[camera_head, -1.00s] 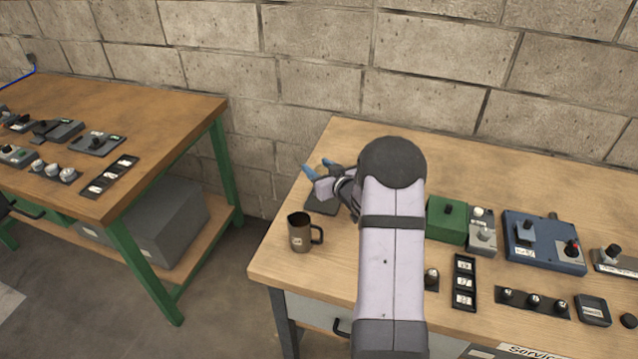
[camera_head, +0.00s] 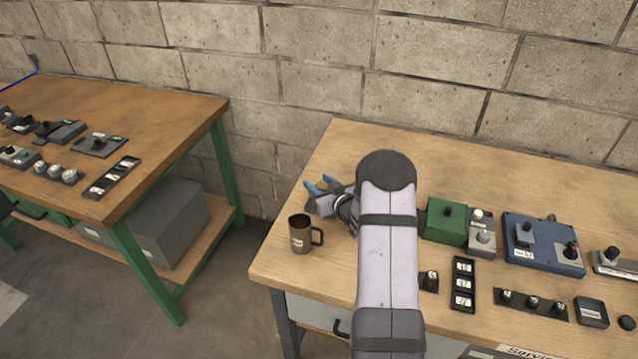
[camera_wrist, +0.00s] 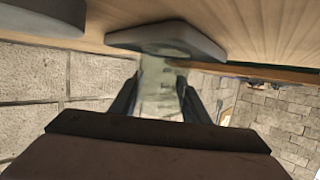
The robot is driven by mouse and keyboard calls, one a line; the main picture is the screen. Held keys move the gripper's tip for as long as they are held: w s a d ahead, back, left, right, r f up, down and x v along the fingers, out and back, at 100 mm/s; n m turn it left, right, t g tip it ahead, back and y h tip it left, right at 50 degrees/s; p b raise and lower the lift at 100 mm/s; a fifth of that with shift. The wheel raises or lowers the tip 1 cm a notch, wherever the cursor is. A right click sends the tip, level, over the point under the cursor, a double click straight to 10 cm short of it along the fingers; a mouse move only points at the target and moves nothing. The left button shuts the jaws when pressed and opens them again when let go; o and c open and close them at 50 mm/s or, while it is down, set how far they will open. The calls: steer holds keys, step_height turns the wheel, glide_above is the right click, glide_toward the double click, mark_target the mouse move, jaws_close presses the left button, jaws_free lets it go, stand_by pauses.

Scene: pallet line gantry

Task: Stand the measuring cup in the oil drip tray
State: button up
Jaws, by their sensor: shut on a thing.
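My gripper (camera_head: 322,184) is at the back left of the wooden bench, with its blue fingers pointing left. In the wrist view, my gripper (camera_wrist: 160,98) is shut on a pale, see-through measuring cup (camera_wrist: 158,92). That view is upside down, with the bench top at the upper edge. A flat grey slab with rounded corners, apparently the oil drip tray (camera_wrist: 165,38), lies on the bench at the cup's lower end. I cannot tell if the cup touches it. In the head view my gripper and wrist hide the cup and most or all of the tray.
A brown mug (camera_head: 301,235) with a handle stands close in front of my gripper, near the bench's left edge. A green box (camera_head: 446,222), a blue device (camera_head: 543,243) and several small switches stand to the right. A block wall is behind.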

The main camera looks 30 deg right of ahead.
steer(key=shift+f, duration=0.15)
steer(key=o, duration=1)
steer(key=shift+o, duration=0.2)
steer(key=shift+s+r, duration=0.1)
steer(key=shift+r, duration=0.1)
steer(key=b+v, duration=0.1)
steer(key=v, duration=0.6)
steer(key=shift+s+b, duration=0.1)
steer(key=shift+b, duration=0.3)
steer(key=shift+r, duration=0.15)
--------------------------------------------------
GIVEN TASK: Write the material out again exactly as it appears, dropping the pictures.

EXERCISE SOLUTION:
[camera_head, -1.00s] 
[camera_head, +0.00s] 
[camera_wrist, +0.00s] 
The robot is driven by mouse and keyboard calls, one a line; the main picture is the screen. Held keys move the gripper's tip for as long as they are held: w s a d ahead, back, left, right, r f up, down and x v along the fingers, out and back, at 100 mm/s; n m turn it left, right, t g tip it ahead, back and y h tip it left, right at 50 degrees/s; p b raise and lower the lift at 100 mm/s; a fifth of that with shift. The wheel raises or lowers the tip 1 cm a notch, wherever the cursor is. A right click sends the tip, level, over the point under the cursor, a double click straight to 10 cm short of it along the fingers; a mouse move only points at the target and moves nothing. The left button shuts the jaws when pressed and opens them again when let go; o and c open and close them at 50 mm/s or, while it is down, set how far they will open. The calls: steer holds keys, step_height turns the wheel, glide_above is the right click, glide_toward the double click, mark_target the mouse move, jaws_close presses the left button, jaws_free lets it go, stand_by pauses.

Scene: pallet line gantry

Task: Stand the measuring cup in the oil drip tray
State: button up
Jaws, by their sensor: shut on a thing.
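My gripper (camera_head: 322,184) is at the back left of the wooden bench, with its blue fingers pointing left. In the wrist view, my gripper (camera_wrist: 160,98) is shut on a pale, see-through measuring cup (camera_wrist: 158,92). That view is upside down, with the bench top at the upper edge. A flat grey slab with rounded corners, apparently the oil drip tray (camera_wrist: 165,38), lies on the bench at the cup's lower end. I cannot tell if the cup touches it. In the head view my gripper and wrist hide the cup and most or all of the tray.
A brown mug (camera_head: 301,235) with a handle stands close in front of my gripper, near the bench's left edge. A green box (camera_head: 446,222), a blue device (camera_head: 543,243) and several small switches stand to the right. A block wall is behind.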

The main camera looks 30 deg right of ahead.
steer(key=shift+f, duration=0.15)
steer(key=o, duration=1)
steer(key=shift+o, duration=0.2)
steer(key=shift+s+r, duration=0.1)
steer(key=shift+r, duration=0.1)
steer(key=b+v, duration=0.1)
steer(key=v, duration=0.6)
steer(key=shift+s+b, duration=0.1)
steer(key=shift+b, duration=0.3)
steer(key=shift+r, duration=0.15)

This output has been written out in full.